Ekonomi syariah sedang bergeliat di Indonesia. Merger tiga bank syariah Badan Usaha Milik Negara (BUMN) menjadi babak baru ekonomi syariah di Indonesia. Demikian pendapat K.H. Ma’ruf Amin, Wakil Presiden sekaligus Ketua Dewan Pembina Masyarakat Ekonomi Syariah, dalam artikelnya di Kompas, 17 Februari 2021.
Melalui artikel tersebut, Ma’ruf Amin juga menggambarkan rumusan dan tujuan ekonomi syariah di Indonesia. Menurutnya, penerapan ekonomi syariah akan membuka kesempatan seluasnya bagi masyarakat dalam kegiatan ekonomi dan pembangunan. Tujuan akhirnya tak eksklusif, tapi bersifat universal untuk kesejahteraan semua orang.
Rumusan dan tujuan ini mengingatkan kembali sejarah pemikiran ekonomi syariah di Indonesia. Sebelum menjadi wapres, Ma’ruf Amin sohor sebagai salah satu pemikir, penganjur, pendorong, dan praktisi ekonomi syariah. Selain dia, beberapa nama juga pernah melontarkan gagasan tentang rumusan dan tujuan ekonomi syariah.

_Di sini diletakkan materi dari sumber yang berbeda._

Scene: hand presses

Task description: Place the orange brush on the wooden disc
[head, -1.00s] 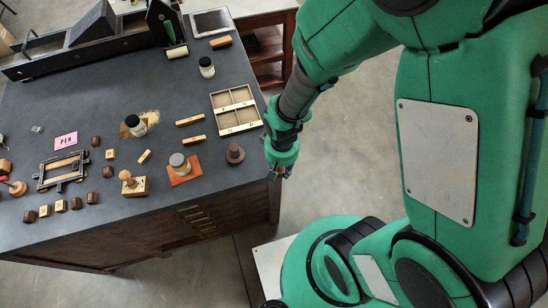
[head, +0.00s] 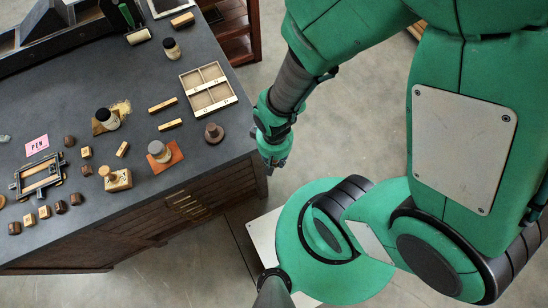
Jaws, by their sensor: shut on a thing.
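My gripper (head: 271,166) hangs just off the right edge of the dark table, at its front right corner. It is shut on something small that its fingers mostly hide, so I cannot tell from this view whether it is the orange brush. I see no orange brush lying clear on the table. A round brown wooden piece with a knob (head: 213,132) stands near the right edge, left of my gripper. A tan round thing (head: 2,201) is cut off at the left picture edge. I cannot tell which of these is the wooden disc.
The dark table (head: 190,60) holds an open compartment tray (head: 230,101), a jar on an orange-brown square (head: 176,148), a dark-capped bottle (head: 107,119), a wooden stamp block (head: 118,181), a small frame (head: 39,175) and several small blocks. A pink card (head: 37,145) lies at left.

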Berikut ini beberapa pemikir ekonomi syariah di Indonesia.
Sjafruddin Prawiranegara
Orang lebih mengenalnya sebagai menteri keuangan dan gubernur pertama Bank Indonesia masa 1953–1958. Tapi Dawam Rahardjo, cendekiawan dan pemikir ekonomi, menyebutnya sebagai pencetus mula wacana ilmiah tentang ekonomi Islam pada masa Indonesia merdeka.
Pemikiran Sjafruddin tentang ekonomi Islam (sekarang lebih sering disebut ekonomi syariah, red.) kali pertama terungkap dalam artikel berjudul “Motif Ekonomi diukur menurut Hukum-Hukum Islam” di majalah Suara Partai Masyumi, Maret–April 1951.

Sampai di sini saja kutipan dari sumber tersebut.